Unlike the Spratlys, where it is a relative newcomer, China has occupied Woody Island since 1956—that is, for 60 years—and controlled all of the Paracels since 1974, when it seized the remaining islands in the group from South Vietnam. At the time, North Vietnam recognised Chinese sovereignty of the Paracels, a claim that Vietnam has disputed since 1982, following its war with China in 1979.
Woody Island is the largest of the Paracels and has been used by China as an administrative centre. As CSIS analyst Mira Rapp-Hooper has acknowledged, while President Xi Jinping gave an undertaking to Obama not to militarise the Spratlys, he gave no commitment on the Paracels. Indeed, the Chinese military has long maintained a small garrison on Woody Island and has flown fighter jets to its airstrip. Rapp-Hooper pointed out that China has sent air-defence missiles to the Paracels in the past.
Woody Island, one of northernmost of the Paracel group, is barely more than 300 kilometres from key Chinese naval bases on Hainan Island, which is just off the Chinese mainland. Its proximity highlights the real purpose of the Pentagon’s “freedom of navigation” operations, which is to maintain its “right” to place US warships virtually anywhere outside the immediate 12-nautical-mile limit off the Chinese coastline.

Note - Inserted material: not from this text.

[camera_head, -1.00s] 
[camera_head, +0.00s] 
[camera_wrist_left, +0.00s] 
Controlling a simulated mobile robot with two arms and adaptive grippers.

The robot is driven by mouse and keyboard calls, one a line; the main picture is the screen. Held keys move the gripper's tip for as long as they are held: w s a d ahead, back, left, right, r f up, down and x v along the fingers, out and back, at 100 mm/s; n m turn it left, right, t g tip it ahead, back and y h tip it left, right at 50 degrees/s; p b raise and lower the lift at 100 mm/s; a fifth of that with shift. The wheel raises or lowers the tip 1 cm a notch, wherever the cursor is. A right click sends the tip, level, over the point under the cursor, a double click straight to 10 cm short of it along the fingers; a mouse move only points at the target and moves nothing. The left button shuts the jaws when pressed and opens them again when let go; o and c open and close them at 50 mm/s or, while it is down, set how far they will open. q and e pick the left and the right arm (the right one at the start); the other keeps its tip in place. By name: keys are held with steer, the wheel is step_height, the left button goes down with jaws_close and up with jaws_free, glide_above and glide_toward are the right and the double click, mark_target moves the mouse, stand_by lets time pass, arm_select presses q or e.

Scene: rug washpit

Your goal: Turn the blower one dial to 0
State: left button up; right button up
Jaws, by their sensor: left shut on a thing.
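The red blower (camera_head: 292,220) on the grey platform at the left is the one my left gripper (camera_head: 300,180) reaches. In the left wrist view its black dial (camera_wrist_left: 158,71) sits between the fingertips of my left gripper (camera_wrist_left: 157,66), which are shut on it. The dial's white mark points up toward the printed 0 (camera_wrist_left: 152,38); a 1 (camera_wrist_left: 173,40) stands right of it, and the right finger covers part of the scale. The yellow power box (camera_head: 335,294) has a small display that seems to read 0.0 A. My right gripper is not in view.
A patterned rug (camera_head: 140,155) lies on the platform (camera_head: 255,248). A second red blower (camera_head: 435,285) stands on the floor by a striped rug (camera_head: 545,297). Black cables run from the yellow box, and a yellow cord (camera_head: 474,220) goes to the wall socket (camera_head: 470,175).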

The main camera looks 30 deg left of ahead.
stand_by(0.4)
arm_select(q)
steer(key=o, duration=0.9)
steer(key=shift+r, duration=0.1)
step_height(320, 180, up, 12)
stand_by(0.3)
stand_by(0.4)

Such operations are in line with the Pentagon’s AirSea Battle plans for war against China, which envisage massive air and missile attacks launched from bases, submarines and aircraft carriers in the western Pacific to destroy China’s military, industrial and communications infrastructure. Such a blitzkrieg would be supplemented by a naval blockade focussed on “choke points” in South East Asia, leading into the South China Sea, in order to cut off vital Chinese imports of energy and raw materials from Africa and the Middle East.